• [EXERCISE DIRECTIONS] Gather every line of the entries that includes the word "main".

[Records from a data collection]
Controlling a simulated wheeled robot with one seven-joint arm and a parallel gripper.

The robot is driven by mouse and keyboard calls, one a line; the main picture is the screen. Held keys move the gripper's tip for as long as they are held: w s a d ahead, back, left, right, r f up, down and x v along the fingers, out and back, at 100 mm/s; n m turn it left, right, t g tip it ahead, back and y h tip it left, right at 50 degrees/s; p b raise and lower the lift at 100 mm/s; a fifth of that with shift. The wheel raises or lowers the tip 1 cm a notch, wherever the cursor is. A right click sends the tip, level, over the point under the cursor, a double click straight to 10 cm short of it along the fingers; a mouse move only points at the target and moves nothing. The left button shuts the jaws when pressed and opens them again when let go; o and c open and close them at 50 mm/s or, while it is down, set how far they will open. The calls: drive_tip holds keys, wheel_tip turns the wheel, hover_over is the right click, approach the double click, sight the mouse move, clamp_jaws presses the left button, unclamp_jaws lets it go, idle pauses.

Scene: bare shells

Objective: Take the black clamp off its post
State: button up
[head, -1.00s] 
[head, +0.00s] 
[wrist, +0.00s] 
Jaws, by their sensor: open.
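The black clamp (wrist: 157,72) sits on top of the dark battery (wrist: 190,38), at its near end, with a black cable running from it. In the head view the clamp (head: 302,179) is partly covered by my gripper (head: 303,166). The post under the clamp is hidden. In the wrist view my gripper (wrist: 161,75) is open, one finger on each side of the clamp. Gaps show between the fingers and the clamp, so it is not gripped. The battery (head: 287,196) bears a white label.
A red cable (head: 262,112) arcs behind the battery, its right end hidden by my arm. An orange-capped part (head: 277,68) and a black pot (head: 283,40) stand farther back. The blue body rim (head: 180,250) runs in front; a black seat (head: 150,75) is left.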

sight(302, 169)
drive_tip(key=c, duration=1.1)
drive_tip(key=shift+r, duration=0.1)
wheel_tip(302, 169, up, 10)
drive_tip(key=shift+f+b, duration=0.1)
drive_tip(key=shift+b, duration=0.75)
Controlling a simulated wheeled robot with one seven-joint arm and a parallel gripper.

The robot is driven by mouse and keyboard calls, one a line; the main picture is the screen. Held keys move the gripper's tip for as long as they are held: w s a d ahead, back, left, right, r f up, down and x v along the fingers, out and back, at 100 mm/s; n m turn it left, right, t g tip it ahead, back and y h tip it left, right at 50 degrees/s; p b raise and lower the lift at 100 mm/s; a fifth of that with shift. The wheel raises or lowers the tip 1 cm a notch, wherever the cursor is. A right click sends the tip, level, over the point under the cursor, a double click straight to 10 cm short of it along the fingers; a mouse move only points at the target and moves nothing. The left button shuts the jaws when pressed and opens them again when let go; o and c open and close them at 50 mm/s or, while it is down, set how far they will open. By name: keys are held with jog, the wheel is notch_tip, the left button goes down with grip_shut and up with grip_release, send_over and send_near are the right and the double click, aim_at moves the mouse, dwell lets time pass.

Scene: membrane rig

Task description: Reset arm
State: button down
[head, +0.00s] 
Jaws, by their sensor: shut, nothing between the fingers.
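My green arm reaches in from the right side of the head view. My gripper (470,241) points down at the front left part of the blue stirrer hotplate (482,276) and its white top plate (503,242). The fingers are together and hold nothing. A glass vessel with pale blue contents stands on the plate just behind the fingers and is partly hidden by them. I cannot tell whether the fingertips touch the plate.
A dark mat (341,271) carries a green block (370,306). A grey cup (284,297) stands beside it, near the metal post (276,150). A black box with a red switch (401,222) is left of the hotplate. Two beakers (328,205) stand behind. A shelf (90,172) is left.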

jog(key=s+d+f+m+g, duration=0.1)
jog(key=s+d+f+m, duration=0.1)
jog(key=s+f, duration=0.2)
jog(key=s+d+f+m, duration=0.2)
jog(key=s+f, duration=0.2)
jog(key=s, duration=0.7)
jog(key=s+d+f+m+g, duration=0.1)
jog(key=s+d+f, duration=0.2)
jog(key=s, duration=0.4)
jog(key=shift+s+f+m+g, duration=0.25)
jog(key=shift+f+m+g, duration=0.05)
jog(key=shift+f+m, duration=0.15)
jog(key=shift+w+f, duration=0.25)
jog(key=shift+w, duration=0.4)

• [RESULT OF THE TASK]
The robot is driven by mouse and keyboard calls, one a line; the main picture is the screen. Held keys move the gripper's tip for as long as they are held: w s a d ahead, back, left, right, r f up, down and x v along the fingers, out and back, at 100 mm/s; n m turn it left, right, t g tip it ahead, back and y h tip it left, right at 50 degrees/s; p b raise and lower the lift at 100 mm/s; a fifth of that with shift. The wheel raises or lowers the tip 1 cm a notch, wherever the cursor is. A right click sends the tip, level, over the point under the cursor, a double click straight to 10 cm short of it along the fingers; a mouse move only points at the target and moves nothing. The left button shuts the jaws when pressed and opens them again when let go; o and c open and close them at 50 mm/s or, while it is down, set how far they will open. The calls: drive_tip holds keys, wheel_tip turns the wheel, hover_over is the right click, approach the double click, sight the mouse move, clamp_jaws presses the left button, unclamp_jaws lets it go, idle pauses.
The robot is driven by mouse and keyboard calls, one a line; the main picture is the screen. Held keys move the gripper's tip for as long as they are held: w s a d ahead, back, left, right, r f up, down and x v along the fingers, out and back, at 100 mm/s; n m turn it left, right, t g tip it ahead, back and y h tip it left, right at 50 degrees/s; p b raise and lower the lift at 100 mm/s; a fifth of that with shift. The wheel raises or lowers the tip 1 cm a notch, wherever the cursor is. A right click sends the tip, level, over the point under the cursor, a double click straight to 10 cm short of it along the fingers; a mouse move only points at the target and moves nothing. The left button shuts the jaws when pressed and opens them again when let go; o and c open and close them at 50 mm/s or, while it is down, set how far they will open. By name: keys are held with jog, the wheel is notch_tip, the left button goes down with grip_shut and up with grip_release, send_over and send_near are the right and the double click, aim_at moves the mouse, dwell lets time pass.

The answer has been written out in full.